**What to produce:**
Provide only the number of lines in the listing that contain the string "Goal".

**Rows from a robot dataset:**
▽

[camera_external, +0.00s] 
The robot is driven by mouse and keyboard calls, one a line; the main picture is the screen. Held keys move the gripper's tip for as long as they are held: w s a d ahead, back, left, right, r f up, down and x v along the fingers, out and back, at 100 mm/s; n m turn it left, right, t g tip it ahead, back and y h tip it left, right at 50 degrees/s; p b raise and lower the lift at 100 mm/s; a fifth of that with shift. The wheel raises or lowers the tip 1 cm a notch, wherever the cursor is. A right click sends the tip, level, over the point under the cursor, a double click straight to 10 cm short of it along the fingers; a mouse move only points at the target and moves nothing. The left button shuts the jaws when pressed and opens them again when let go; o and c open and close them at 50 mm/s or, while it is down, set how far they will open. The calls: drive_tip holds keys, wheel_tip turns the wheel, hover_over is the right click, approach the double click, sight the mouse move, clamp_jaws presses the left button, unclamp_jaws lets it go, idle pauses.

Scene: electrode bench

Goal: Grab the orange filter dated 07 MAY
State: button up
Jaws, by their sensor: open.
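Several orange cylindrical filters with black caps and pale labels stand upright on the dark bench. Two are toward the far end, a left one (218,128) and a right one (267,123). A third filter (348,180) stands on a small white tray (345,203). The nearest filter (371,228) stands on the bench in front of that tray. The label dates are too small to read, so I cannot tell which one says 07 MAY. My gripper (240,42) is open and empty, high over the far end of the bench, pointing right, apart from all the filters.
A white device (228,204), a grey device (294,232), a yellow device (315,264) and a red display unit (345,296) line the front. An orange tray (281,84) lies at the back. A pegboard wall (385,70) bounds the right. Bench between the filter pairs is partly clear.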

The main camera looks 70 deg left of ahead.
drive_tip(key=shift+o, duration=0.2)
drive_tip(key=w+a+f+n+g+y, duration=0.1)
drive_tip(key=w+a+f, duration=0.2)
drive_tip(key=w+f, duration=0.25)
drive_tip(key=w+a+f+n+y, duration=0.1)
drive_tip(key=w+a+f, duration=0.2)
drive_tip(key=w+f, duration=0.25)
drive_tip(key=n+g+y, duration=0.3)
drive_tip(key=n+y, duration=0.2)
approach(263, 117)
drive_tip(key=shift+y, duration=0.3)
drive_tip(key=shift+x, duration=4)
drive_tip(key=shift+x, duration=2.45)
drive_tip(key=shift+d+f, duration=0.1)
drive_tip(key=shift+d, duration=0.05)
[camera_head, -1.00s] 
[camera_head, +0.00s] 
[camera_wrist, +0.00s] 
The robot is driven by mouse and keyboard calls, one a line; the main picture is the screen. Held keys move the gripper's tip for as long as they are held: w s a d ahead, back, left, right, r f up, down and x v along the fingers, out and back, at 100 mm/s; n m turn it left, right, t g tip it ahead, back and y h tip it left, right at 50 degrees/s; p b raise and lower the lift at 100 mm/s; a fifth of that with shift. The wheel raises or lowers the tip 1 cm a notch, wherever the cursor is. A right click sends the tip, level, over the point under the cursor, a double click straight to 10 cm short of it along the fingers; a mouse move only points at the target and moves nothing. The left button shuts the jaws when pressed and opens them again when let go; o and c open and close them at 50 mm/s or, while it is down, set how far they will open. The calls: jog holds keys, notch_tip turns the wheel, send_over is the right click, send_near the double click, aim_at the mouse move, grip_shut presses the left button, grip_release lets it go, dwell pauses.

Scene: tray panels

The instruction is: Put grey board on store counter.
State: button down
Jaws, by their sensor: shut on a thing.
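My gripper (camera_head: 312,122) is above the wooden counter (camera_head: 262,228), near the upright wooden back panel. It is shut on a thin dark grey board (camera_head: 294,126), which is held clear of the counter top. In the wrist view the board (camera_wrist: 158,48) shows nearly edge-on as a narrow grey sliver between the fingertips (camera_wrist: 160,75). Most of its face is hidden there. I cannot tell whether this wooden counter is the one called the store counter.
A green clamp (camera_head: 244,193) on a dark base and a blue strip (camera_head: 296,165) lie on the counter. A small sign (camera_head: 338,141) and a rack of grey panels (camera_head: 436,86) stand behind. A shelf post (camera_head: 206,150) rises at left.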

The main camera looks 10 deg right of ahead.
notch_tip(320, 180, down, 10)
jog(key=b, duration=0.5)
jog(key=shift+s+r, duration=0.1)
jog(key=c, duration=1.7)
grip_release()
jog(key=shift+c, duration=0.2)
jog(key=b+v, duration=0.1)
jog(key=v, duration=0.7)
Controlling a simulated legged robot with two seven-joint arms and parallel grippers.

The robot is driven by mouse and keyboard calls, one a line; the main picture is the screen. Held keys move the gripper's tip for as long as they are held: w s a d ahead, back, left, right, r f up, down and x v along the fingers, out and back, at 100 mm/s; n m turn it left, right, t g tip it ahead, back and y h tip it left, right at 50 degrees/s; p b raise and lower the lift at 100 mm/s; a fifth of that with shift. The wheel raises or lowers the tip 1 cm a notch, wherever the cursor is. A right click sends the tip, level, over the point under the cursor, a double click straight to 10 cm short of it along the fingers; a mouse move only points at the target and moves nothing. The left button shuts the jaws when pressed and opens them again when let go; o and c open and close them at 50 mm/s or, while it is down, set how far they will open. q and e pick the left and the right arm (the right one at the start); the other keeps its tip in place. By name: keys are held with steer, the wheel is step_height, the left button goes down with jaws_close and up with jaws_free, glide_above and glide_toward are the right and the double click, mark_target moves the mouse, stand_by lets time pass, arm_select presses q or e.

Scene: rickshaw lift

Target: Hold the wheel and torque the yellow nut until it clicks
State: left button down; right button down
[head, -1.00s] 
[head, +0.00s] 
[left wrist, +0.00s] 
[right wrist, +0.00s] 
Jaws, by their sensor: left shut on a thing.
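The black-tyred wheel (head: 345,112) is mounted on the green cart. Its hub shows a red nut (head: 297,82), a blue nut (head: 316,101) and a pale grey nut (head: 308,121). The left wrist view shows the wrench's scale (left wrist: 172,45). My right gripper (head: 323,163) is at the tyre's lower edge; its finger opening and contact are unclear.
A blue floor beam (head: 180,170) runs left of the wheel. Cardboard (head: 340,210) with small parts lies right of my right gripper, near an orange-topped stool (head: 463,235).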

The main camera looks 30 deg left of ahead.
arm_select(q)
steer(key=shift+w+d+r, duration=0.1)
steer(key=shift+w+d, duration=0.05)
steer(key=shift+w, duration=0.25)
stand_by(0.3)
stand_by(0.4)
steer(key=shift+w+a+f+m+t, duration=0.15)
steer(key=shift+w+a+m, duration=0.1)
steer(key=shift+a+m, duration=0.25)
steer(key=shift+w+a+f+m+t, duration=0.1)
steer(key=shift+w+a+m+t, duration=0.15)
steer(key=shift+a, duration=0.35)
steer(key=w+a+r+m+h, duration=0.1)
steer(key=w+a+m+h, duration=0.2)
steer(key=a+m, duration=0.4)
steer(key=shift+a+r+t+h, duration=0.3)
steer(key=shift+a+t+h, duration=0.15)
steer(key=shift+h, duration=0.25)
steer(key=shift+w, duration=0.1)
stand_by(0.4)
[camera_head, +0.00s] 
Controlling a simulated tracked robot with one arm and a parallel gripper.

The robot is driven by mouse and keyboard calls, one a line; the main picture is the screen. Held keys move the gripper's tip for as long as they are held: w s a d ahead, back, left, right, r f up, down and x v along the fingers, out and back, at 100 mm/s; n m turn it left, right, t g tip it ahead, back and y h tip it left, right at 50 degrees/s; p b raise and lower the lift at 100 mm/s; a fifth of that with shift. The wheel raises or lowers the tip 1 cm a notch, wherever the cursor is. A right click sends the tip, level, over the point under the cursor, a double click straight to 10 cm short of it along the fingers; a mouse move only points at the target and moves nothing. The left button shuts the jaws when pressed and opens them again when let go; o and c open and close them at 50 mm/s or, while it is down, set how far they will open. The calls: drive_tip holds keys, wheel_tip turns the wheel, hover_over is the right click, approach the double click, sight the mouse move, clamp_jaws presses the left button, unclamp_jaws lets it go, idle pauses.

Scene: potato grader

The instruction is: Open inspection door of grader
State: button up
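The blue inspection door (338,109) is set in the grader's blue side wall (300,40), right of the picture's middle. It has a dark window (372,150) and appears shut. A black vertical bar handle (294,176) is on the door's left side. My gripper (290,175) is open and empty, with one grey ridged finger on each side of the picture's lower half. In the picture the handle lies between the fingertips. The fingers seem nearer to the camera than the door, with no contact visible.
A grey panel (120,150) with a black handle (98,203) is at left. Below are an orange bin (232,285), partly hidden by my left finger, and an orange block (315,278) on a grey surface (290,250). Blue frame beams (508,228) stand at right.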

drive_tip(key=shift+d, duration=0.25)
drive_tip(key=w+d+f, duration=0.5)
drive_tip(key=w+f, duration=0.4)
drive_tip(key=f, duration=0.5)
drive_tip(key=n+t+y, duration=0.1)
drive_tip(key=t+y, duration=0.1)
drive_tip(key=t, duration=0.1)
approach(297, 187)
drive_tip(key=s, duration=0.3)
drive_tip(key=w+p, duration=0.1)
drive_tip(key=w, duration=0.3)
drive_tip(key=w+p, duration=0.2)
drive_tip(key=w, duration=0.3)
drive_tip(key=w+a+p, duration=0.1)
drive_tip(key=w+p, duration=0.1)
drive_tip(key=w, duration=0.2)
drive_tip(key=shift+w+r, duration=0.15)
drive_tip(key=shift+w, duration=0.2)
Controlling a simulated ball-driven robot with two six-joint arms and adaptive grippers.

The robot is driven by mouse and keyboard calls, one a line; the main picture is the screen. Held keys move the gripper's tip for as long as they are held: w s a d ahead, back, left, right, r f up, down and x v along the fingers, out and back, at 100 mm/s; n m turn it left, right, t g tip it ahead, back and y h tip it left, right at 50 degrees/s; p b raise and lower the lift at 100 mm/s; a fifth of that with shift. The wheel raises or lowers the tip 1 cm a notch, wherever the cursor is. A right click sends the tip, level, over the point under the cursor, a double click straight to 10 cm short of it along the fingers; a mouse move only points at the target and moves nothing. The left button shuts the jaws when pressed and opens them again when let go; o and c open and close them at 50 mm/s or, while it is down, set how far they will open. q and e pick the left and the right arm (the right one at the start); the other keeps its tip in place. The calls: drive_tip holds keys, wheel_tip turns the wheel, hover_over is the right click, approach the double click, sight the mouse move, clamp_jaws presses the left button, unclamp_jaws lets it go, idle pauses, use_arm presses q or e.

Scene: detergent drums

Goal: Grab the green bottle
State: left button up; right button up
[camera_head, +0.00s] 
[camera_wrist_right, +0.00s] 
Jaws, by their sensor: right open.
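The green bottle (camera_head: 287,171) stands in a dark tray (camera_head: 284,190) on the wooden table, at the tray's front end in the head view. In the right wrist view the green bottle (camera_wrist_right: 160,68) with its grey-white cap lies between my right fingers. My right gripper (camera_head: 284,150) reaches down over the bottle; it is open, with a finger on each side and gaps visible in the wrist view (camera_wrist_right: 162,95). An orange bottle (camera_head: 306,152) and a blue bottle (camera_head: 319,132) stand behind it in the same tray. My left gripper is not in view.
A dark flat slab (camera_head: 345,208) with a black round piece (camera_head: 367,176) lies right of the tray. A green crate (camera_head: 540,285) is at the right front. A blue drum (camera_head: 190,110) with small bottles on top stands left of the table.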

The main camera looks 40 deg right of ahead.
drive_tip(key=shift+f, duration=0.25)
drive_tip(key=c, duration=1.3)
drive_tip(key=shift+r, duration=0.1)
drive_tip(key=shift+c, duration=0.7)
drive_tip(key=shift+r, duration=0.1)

△

**Answer to this task:**
2